I had a friend in fire safety who used to use the expression, “Everyone wants to go to heaven, but no one wants to go first.” I would dare say there is great truth in this statement. Think about it, most of us are excited about the prospect of going to heaven, of being in God’s presence surrounded by fellow believers. Yet there are so many things in this world that we want to experience first. We have what is often called a “Bucket List.”
For many we want to go to college. We want to get married. We want to have children. We want to see our children grow up. We want to see our children get married. For others there are things like, I want to see the Grand Canyon. I want to visit every continent. I want to climb a mountain.
So many things we have that we want to do in this life. Once we have done these, then we will be ready to go to heaven. Once we have experienced all this life has to offer, then we will be ready to experience the next life. Everyone wants to go to heaven, but no one wants to go first.”
So how is it then that Paul can declare with such confidence, in Philippians 1:21, “For to me, to live is Christ and to die is gain.” “To die is gain?” Is Paul saying that dying is better than living? Is he saying that he wants to die? I certainly don’t think this is the case.
When we take the time to look at this statement in context, the real meaning begins to become clear to us. Paul had been arrested, basically, for preaching the Gospel, for fulfilling the call that God had placed on his life.

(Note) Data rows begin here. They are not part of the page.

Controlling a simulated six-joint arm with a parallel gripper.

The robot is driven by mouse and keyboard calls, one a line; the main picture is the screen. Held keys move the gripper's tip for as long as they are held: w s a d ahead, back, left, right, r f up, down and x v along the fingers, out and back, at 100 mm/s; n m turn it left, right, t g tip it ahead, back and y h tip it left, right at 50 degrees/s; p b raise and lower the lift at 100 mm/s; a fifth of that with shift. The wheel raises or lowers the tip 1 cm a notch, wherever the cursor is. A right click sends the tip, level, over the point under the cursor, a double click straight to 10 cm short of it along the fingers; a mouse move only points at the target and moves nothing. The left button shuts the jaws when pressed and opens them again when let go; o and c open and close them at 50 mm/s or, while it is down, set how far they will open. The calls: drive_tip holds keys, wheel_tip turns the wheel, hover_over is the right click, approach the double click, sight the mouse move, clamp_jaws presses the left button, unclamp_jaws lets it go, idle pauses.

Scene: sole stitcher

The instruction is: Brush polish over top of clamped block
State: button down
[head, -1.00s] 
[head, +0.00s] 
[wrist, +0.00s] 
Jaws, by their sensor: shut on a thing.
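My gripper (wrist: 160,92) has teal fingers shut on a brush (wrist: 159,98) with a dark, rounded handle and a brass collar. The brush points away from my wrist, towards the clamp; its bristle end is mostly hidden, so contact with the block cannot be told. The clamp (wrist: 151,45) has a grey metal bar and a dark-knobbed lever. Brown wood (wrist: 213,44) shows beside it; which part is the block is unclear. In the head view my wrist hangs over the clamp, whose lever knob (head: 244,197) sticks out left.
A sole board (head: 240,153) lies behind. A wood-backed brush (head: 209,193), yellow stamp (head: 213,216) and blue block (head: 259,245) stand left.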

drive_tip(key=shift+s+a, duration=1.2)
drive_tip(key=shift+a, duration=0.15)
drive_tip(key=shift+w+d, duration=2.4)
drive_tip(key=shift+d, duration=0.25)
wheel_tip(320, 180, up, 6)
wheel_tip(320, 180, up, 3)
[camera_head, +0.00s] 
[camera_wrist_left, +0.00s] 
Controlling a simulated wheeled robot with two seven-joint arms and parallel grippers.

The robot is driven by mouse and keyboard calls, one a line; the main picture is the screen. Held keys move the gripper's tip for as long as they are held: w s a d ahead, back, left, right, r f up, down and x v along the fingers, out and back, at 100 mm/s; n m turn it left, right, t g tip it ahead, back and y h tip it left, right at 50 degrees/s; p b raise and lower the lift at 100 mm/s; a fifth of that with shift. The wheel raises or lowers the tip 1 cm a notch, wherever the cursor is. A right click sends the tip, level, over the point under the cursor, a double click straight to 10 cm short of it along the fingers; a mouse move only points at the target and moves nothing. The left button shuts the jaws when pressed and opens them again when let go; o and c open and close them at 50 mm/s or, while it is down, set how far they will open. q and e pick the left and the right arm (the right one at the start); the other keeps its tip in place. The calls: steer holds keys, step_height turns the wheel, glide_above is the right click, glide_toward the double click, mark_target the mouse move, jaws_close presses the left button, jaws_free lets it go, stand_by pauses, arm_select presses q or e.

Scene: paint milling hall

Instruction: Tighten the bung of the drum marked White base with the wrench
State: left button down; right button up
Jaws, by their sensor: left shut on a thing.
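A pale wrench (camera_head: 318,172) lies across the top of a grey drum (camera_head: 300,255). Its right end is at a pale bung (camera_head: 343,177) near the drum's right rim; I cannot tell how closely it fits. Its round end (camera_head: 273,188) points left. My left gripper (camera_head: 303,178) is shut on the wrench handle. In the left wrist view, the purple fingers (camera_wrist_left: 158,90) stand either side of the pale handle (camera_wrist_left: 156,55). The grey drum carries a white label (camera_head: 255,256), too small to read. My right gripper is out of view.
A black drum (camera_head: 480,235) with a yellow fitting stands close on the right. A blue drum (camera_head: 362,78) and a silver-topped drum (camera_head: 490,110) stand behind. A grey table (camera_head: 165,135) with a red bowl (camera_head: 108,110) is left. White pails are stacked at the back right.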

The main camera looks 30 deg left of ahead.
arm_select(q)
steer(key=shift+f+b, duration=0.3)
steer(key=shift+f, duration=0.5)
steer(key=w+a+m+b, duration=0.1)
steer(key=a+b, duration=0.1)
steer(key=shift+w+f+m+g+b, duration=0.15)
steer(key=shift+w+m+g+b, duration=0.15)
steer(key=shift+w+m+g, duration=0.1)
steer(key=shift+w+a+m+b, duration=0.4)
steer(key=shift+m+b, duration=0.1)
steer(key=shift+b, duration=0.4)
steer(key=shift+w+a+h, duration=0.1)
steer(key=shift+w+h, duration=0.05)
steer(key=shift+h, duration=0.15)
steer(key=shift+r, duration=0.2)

When he was about to be beaten for declaring the truth he revealed to the Roman guards that he was a Roman citizen. As a result he was not beaten, but taken in to be questioned. After bouncing around to a few different locations, it began to become clear that he was not guilty of what the others had charged him with. As the time went on he took an unexpected step, he chose to appeal his case to Caesar, the right of a Roman citizen. As a result he had been transferred to Rome where he was held prisoner awaiting trial. While he awaited trial, he continued to preach the gospel to those who would listen. While under house arrest in Rome he learned that others were continuing to preach the gospel with passion. This is where we find Paul. Invigorated by the opportunity to preach the gospel to those in Caesar’s palace. Encouraged by the news that the Gospel continued to be preached by others. Yet keenly aware that Caesar could quite possibly order his death.
It is in this light that Paul declares, “For to me, to live is Christ and to die is gain.” Paul realized that his whole life was declaring the gospel of Christ, and that as long as he lived he could continue to encourage others in seeking Him. “To live is Christ.” Yet at the same time Paul longed to be in the presence of his Lord and Savior, a place he knew he would be should the end result be death. “To die is gain.” What a position to find himself in. What an attitude to have. This is what Donald Sunukjian refers to as a “Win – Win situation” in his book, “An Invitation To Philippians.”
As I think about it, I have to ask myself, “Could I have this same attitude?” “What would it take for me to view my life the same way?”
I certainly understand the first part of embracing my life for what I value, what I find important. But how can I bring myself to see the end of my life being even better? Part of the answer is found in my embracing what is important to my life and what Paul embraced as important to his life. Paul did not say, “to live is to spend time with my family.” He did not say, “to live is to see amazing things.” And he did not say, “to live is to enjoy life.”
No, what Paul said was “to live is Christ.” Now do you see the difference, “Christ.” What was important in Paul’s life was Christ. This is not to say that he did not enjoy things of this world, but that he saw everything he did as being for Christ. Christ was the center of his life. “To live is Christ.” This is the key to Paul being able to say, “to die is gain.” For if Christ was his whole life, what greater conclusion could there be than to stand in His presence. What greater joy could there be than to hear his Savior declare, “Well done, good and faithful servant!” (Matthew 25:23) It is no wonder that Paul could say that “to die is gain.”
As believers in Christ there is no doubt that we do want to go to heaven. I pray for the day that I shall stand in his presence and hear his voice welcome me home. But are we ready to say that to die is gain and mean it? Are we ready to set aside the things of this world that hold our attention and distract us from Christ? Only when we embrace that the purpose of our lives as believers is to glorify God and to make Him known. Only when we live our lives for Him will we truly be able to join with Paul and declare with true belief that “to live is Christ, and to die is gain.”